WHAT THE TASK ASKS - Reproduce, word for word, only the lines from the one containing "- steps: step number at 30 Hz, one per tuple" through the one containing "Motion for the", both included.

— BEGIN —

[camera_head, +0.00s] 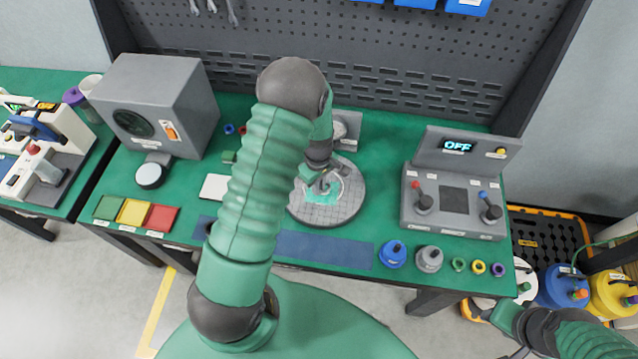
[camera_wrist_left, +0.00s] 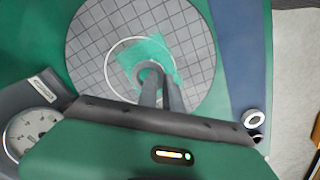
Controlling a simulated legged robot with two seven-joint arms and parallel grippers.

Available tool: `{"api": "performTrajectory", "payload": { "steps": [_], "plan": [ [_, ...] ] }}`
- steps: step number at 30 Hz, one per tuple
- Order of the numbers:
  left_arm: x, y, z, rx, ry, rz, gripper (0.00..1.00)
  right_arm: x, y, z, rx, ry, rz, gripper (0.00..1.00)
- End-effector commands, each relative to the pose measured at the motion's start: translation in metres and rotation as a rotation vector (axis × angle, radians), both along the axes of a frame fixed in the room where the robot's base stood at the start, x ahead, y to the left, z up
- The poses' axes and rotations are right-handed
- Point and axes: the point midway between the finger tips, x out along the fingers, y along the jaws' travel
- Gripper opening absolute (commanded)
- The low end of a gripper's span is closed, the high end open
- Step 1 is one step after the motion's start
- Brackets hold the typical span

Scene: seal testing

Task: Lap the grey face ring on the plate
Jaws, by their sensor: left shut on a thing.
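The round grey plate with a grid of grooves (camera_head: 347,210) lies on the green bench and fills the top of the left wrist view (camera_wrist_left: 90,50). A teal patch (camera_wrist_left: 158,48) and a thin white circle mark its middle. My left gripper (camera_head: 324,184) is over the plate, pointing down. In the left wrist view its fingers (camera_wrist_left: 160,90) are shut on the small grey face ring (camera_wrist_left: 150,70), which is at the teal patch. Whether the ring touches the plate is hard to tell. My right gripper (camera_head: 500,332) is at the lower right, off the bench, its fingers apart and empty.
A control box reading OFF (camera_head: 455,146) stands right of the plate. A grey cabinet (camera_head: 150,90) and coloured pads (camera_head: 133,211) are to the left. Blue (camera_head: 393,254) and grey (camera_head: 429,259) knobbed pieces and small rings stand along the front right edge.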

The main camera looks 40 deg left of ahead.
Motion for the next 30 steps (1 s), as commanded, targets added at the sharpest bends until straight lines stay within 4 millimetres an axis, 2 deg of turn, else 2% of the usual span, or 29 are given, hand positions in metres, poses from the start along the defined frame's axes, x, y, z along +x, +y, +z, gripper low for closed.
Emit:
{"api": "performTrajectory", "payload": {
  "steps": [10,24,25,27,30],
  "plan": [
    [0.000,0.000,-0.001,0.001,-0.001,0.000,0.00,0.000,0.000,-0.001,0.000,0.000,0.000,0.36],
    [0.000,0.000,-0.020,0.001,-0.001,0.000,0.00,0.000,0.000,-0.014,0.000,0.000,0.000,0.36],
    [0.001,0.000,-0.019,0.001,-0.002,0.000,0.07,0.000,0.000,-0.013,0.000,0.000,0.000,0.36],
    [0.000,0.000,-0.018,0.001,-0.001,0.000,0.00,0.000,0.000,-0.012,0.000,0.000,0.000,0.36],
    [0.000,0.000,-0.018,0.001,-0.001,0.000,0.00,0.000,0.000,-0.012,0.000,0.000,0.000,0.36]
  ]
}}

— END —

RESPONSE -
- steps: step number at 30 Hz, one per tuple
- Order of the numbers:
  left_arm: x, y, z, rx, ry, rz, gripper (0.00..1.00)
  right_arm: x, y, z, rx, ry, rz, gripper (0.00..1.00)
- End-effector commands, each relative to the pose measured at the motion's start: translation in metres and rotation as a rotation vector (axis × angle, radians), both along the axes of a frame fixed in the room where the robot's base stood at the start, x ahead, y to the left, z up
- The poses' axes and rotations are right-handed
- Point and axes: the point midway between the finger tips, x out along the fingers, y along the jaws' travel
- Gripper opening absolute (commanded)
- The low end of a gripper's span is closed, the high end open
- Step 1 is one step after the motion's start
- Brackets hold the typical span

Scene: seal testing

Task: Lap the grey face ring on the plate
Jaws, by their sensor: left shut on a thing.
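The round grey plate with a grid of grooves (camera_head: 347,210) lies on the green bench and fills the top of the left wrist view (camera_wrist_left: 90,50). A teal patch (camera_wrist_left: 158,48) and a thin white circle mark its middle. My left gripper (camera_head: 324,184) is over the plate, pointing down. In the left wrist view its fingers (camera_wrist_left: 160,90) are shut on the small grey face ring (camera_wrist_left: 150,70), which is at the teal patch. Whether the ring touches the plate is hard to tell. My right gripper (camera_head: 500,332) is at the lower right, off the bench, its fingers apart and empty.
A control box reading OFF (camera_head: 455,146) stands right of the plate. A grey cabinet (camera_head: 150,90) and coloured pads (camera_head: 133,211) are to the left. Blue (camera_head: 393,254) and grey (camera_head: 429,259) knobbed pieces and small rings stand along the front right edge.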

The main camera looks 40 deg left of ahead.
Motion for the next 30 steps (1 s), as commanded, targets added at the sharpest bends until straight lines stay within 4 millimetres an axis, 2 deg of turn, else 2% of the usual span, or 29 are given, hand positions in metres, poses from the start along the defined frame's axes, x, y, z along +x, +y, +z, gripper low for closed.

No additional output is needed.